Quote exactly, and only, the lines from the one with "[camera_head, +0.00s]" through the end of the listing.
─── Data ───
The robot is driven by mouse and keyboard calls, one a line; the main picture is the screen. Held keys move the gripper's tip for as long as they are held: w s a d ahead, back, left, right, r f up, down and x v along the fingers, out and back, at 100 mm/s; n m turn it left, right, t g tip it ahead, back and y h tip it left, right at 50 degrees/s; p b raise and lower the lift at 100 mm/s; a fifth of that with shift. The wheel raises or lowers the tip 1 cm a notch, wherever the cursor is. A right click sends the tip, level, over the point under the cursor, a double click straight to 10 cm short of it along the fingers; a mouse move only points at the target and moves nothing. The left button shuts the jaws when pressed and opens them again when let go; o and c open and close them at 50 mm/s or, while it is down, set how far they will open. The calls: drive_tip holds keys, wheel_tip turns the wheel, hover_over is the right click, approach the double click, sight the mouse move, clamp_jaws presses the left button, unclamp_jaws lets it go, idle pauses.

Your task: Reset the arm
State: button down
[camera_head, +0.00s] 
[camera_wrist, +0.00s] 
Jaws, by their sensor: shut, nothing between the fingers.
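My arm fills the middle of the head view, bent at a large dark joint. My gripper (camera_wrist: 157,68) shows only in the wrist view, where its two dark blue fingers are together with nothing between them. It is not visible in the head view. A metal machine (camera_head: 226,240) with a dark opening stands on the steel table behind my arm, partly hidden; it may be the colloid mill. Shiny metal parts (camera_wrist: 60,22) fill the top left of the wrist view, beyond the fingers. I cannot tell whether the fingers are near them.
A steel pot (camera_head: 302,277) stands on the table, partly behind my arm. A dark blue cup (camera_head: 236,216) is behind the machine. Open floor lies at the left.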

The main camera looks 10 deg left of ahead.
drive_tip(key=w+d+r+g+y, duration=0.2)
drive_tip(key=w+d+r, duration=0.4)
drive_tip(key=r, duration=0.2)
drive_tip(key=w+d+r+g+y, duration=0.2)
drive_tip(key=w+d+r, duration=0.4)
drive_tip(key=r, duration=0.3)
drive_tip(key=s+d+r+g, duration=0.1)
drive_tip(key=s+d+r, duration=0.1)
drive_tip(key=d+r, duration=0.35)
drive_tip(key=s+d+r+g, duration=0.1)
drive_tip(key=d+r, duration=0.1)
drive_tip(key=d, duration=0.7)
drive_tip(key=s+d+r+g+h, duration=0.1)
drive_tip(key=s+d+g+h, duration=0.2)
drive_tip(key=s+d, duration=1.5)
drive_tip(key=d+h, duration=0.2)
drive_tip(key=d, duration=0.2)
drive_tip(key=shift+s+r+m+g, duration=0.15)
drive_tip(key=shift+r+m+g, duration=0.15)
───
— Task solution —
[camera_head, +0.00s] 
[camera_wrist, +0.00s] 
Jaws, by their sensor: shut, nothing between the fingers.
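My arm fills the middle of the head view, bent at a large dark joint. My gripper (camera_wrist: 157,68) shows only in the wrist view, where its two dark blue fingers are together with nothing between them. It is not visible in the head view. A metal machine (camera_head: 226,240) with a dark opening stands on the steel table behind my arm, partly hidden; it may be the colloid mill. Shiny metal parts (camera_wrist: 60,22) fill the top left of the wrist view, beyond the fingers. I cannot tell whether the fingers are near them.
A steel pot (camera_head: 302,277) stands on the table, partly behind my arm. A dark blue cup (camera_head: 236,216) is behind the machine. Open floor lies at the left.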

The main camera looks 10 deg left of ahead.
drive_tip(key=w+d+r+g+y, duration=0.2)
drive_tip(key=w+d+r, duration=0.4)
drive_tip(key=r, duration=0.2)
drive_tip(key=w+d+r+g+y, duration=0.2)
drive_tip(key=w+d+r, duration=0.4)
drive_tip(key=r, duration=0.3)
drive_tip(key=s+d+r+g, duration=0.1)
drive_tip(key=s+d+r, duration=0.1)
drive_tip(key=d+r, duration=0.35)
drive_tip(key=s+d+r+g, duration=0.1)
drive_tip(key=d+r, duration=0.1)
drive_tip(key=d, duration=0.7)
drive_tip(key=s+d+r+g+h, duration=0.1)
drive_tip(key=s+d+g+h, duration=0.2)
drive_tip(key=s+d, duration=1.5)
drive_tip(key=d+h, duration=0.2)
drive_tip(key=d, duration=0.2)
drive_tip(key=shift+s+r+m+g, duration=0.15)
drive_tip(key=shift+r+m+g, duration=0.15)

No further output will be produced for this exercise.